Reba McEntire: I know what you mean, but my grandma always taught by example. I’m not out to teach or preach; I’m just showing everybody that I’m happy the way I am because of my faith. It’s a relief to me that God is always taking care of me, always helped me through the hard times, and is always there with me in the great times. Music and entertainment seem to be a way to deliver a little message to folks without beating them over the head and preaching to them. It’s very subtle, but it hits the heart. I’m looking in people’s faces when I’m performing, and I know when a song is really touching their hearts. Hopefully, they feel like I am singing it to them. It makes me feel real good that they felt that they got that connection.
Music has helped me in so many different ways. After I lost seven of my band members and my tour manager in a plane crash in ’91, we went to the studio and started recording songs. Leland Sklar, the bass player, said, “Reba, are we going to record any happy songs on this album?” I replied, “Not on this one,” because it was helping me heal my heart. It’s true about my divorce, too. The world doesn’t stop for a broken heart, and that’s the truth. You’ve got to go on, but you’ve got to express your pain, and the way I did it was through my music. The songs I choose, 99 percent of them, are about heartache, and that’s what makes country music so popular. It’s relatable. When a person is sad, they don’t listen to happy songs. I guess misery loves company.
JW: When you and your husband and manager of 26 years, Narvel Blackstock, broke up, you shared your stress and disappointment. Now you’ve introduced your new beau, Anthony “Skeeter” Lasuzzo, at last year’s Grammy Awards.
RM: I think that kind of split is hard on anybody. I’m no different than anyone who’s ever gone through a divorce or a death. Even if you’re in the public eye, the hurt’s the same. I don’t have any secrets, because people pretty much know everything. Time has passed and I’m a happy camper. I have a new love in my life, and I have done things that I couldn’t have gotten to do before, so I’m always a firm believer that timing is everything and everything happens for a reason.
There’s a lot of things I miss.
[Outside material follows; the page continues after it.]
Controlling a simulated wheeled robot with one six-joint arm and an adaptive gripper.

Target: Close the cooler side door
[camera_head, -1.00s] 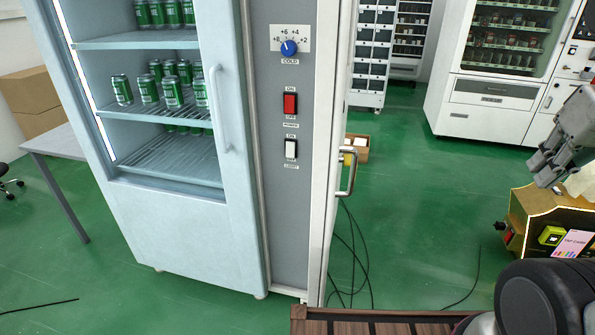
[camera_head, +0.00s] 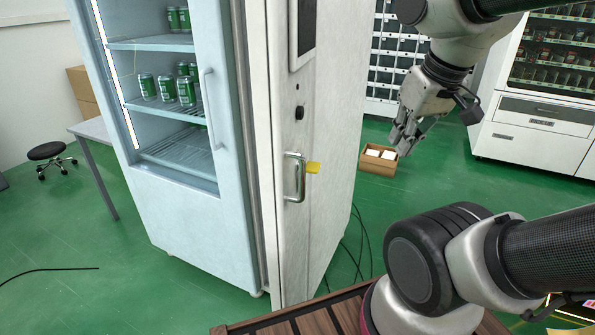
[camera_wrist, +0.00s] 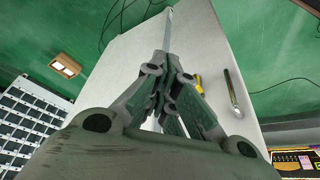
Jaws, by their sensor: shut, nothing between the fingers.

I worry for my family, because a divorce hurts more than just the two people who get divorced. It’s a ripple effect. It’s everybody that is involved. It changes everybody’s lives.
My boyfriend, Skeeter, is a great guy, very open, and we’re having fun together. We’ve been to Africa, Iceland, and Italy this year. I think being very secure in his own skin makes it a lot easier to deal with the things he has to deal with for me. He’s a very confident, secure man, and so he doesn’t have to prove anything to anybody, and we have a wonderful time with all the stuff that we’re getting to do.
JW: What has helped you make it to the top and set such high standards for yourself without letting your fame and success change you?
RM: First of all, my parents. My mama’s a little spitfire. There are about 50 things that I can hear her saying in my mind, but the number one thing is, “I love you gobs and gobs.” Daddy was the strict disciplinarian, a hard-working man with little patience. One of the sweetest things he ever said about me was, “Reba, when I hear people talking about you or when I hear your voice on the radio, my stomach just goes to pumpkin.” And the other was, “Reba, you sure do work hard.” From Daddy, that was a huge compliment.
I’m the first to admit, I’m very competitive. I love to play games, and I love to win, but when I lose, I’m the first one to start clapping and say, “Congratulations, now let’s do it again, because I’m going to whip your butt.” I grew up on a working cattle ranch. My daddy and my grandpap were world champion cowboys. My brother and I were always competing, saying, “Anything you can do I can do better.” You wanted to win, but it was also a game.
People say, “How do you stay so grounded?” I say, “Well, my sister calls me a twinkle, not a star.” I don’t have yes-people around me. I love teamwork. I don’t think anybody is supposed to do everything by themselves. It’s lonely, doing it by yourself, even if you can. But I can be a diva, a big-time diva. My co-star on my TV show Reba, Melissa Peterman, was saying the other day, “I love to see Reba when she puts on that red dress and walks out on stage and becomes fancy. She’s just got a strut to her.”